Прощай, моя вторая родина! Привет тебе от без боя разбитых! Не поминай лихом, не наша в том вина!..

* * *

В отрочестве, когда усиленно стремился разобраться в сущности и смысле жизни, в начале и устройстве самого мироздания, в законах взаимного общения и в других высоких материях, которые так будоражили мой ищущий ум, я был поражен, вычитав у французского философа о существовании двух различных понятий: психологии личности и психологии массы[7]

.

Психология индивидуума — понятно. А психология массы? Это, когда множество индивидуумов, по тем или иным причинам, составляют одну массу — толпу. В толпе множество собственных «Я» подчиняются воле какого-то одного более сильного «Я» — вожаку. И я представил себе кучу мелкой щебенки, где каждый камешек имеет свои характерные острые и неровные края, свои особенности. А если эту кучу камешков вращать? Тогда каждый из них будет тереться о другие, сталкиваясь с ними, от них отталкиваясь, обламывая при этом собственные шероховатости и превращаясь постепенно в круглую гальку. Будут обломаны все его индивидуальные выступы и острые углы, неровности, и индивидуум перестанет быть личностью, потеряет собственное лицо. Он превратится в незначительную частичку массы. Вся масса этой гальки — нечто иное, как стадо баранов, доверившееся и безропотно следующее за более крупной, сильной личностью. И куда она поведет, туда слепо пойдут все. Пусть даже в пропасть!..

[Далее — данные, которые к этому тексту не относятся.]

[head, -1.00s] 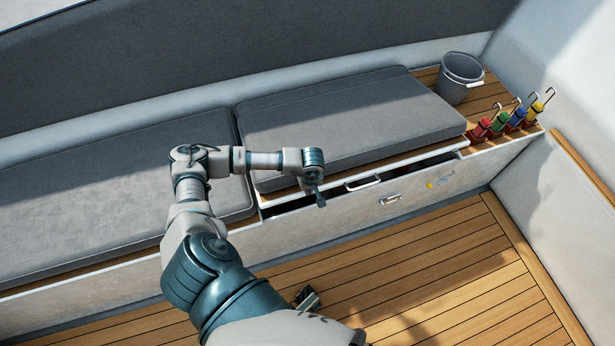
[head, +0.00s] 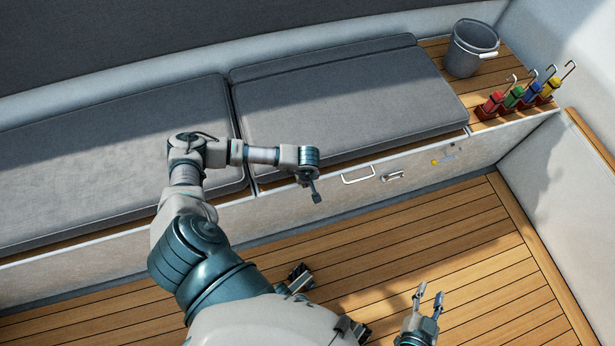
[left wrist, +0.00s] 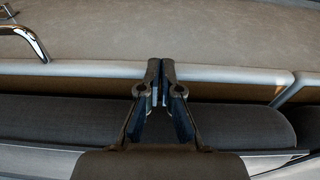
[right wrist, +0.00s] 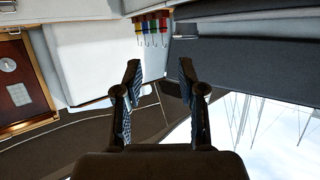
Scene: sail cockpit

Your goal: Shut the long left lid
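The bench has a long lid (head: 345,160) under the grey cushion (head: 340,95), with a white handle (head: 357,174) on the front near its edge. The lid lies down against the bench front, and no dark gap shows along it. My left gripper (head: 315,193) is shut and empty at the lid's front edge, left of the handle. In the left wrist view the two fingertips (left wrist: 159,72) meet over the pale lid edge (left wrist: 220,73); whether they touch it I cannot tell. My right gripper (head: 431,298) is open and empty above the floor; it also shows in the right wrist view (right wrist: 160,75).
A second cushion (head: 100,155) lies to the left. A grey bucket (head: 466,52) and a rack of coloured-handled tools (head: 515,97) stand at the bench's right end. A metal latch (head: 393,176) is on the bench front. The plank floor (head: 450,240) in front is largely clear.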

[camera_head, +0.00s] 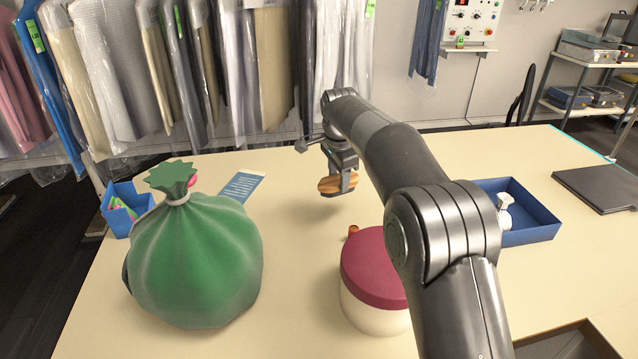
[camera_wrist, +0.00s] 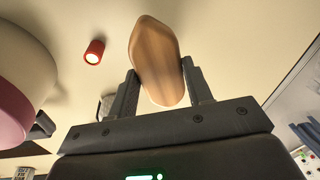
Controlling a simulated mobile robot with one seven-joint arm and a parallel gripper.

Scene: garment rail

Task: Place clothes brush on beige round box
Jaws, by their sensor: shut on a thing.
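The clothes brush (camera_head: 331,185), a striped wooden block, is held between the fingers of my gripper (camera_head: 340,186) above the table. In the wrist view the brush (camera_wrist: 158,60) sits between both fingers of my gripper (camera_wrist: 160,85), its rounded end pointing away. The beige round box (camera_head: 373,268) has a dark red lid and stands on the table, nearer the camera than my gripper. My arm covers its right side. In the wrist view the box (camera_wrist: 22,70) is at the left edge, apart from the brush. No object shows on the visible part of the lid.
A small red-orange cylinder (camera_head: 353,230) stands behind the box. A green sack (camera_head: 195,260) and a small blue bin (camera_head: 122,208) are at left. A blue tray (camera_head: 530,212) with a white item is at right. A blue card (camera_head: 242,186) lies flat. Bagged garments hang behind.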

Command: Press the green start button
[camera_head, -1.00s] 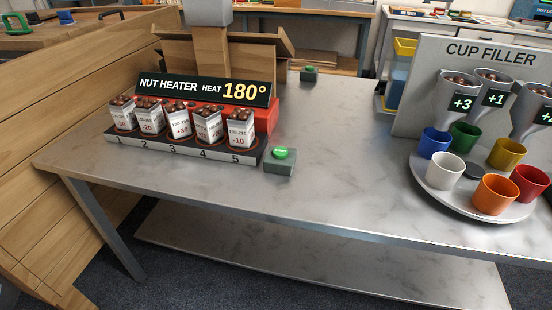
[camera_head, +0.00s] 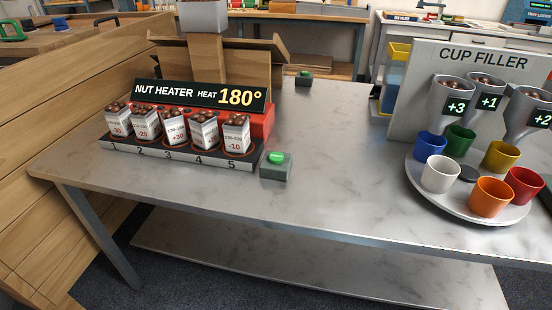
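A green button (camera_head: 276,157) sits on a small grey box (camera_head: 276,171) on the metal table (camera_head: 330,185), just right of the nut heater (camera_head: 180,155). A second green button (camera_head: 304,74) on a dark box stands at the table's far edge, right of the cardboard box. The frames do not label either one as the start button. The nut heater's sign reads HEAT 180°, and several bags of nuts (camera_head: 173,128) stand in its numbered slots. Neither of my grippers shows in the head view.
The cup filler (camera_head: 410,100) stands on the right, with funnels and a round tray (camera_head: 450,204) of coloured cups. The table's middle is clear. A wooden cabinet (camera_head: 60,110) borders the left side.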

В неестественном сборище сотен тысяч военнопленных с насильственно обломанными у них характерами и свободой проявлять себя, и проявилась психология массы — толпы. Хоть каждый еще и сам по себе, но все были, как стадо баранов, в одном проволочном загоне. Объединяло лишь одно: мысль, как поесть, где это достать, как достать воду, как согреться… Ни того, ни другого не осуществить, и масса металась без цели, без смысла, ибо не было вожака. Так было в лагере на болоте — в Секелаже. Тысячам так и не удалось выжить. И все это под смех и издевательства «сильных и власть имущих» вооруженных охранников, наших «победителей». Было несколько эпизодов, где для меня поновому проявился «человек». Например, один «бизнесмен», которому удалось сохранить свою шанцевую лопатку, тут же организовал распродажу воды из маленькой ямки, которую ею вырыл; а другой, которому мы из сострадания позволили посидеть на нашем одеяле… короче, проснулись мы от холода: не стало ни шинелей, которыми мы укрылись, ни этого солдата. «Не зевай, Фомка, на то и ярмарка!»…

Здесь, в Трире, в обезличенных, но со все еще тлевшими проблесками разума существах вновь стало пробуждаться человеческое начало. Этому способствовали улучшенные — «человеческие» — условия существования.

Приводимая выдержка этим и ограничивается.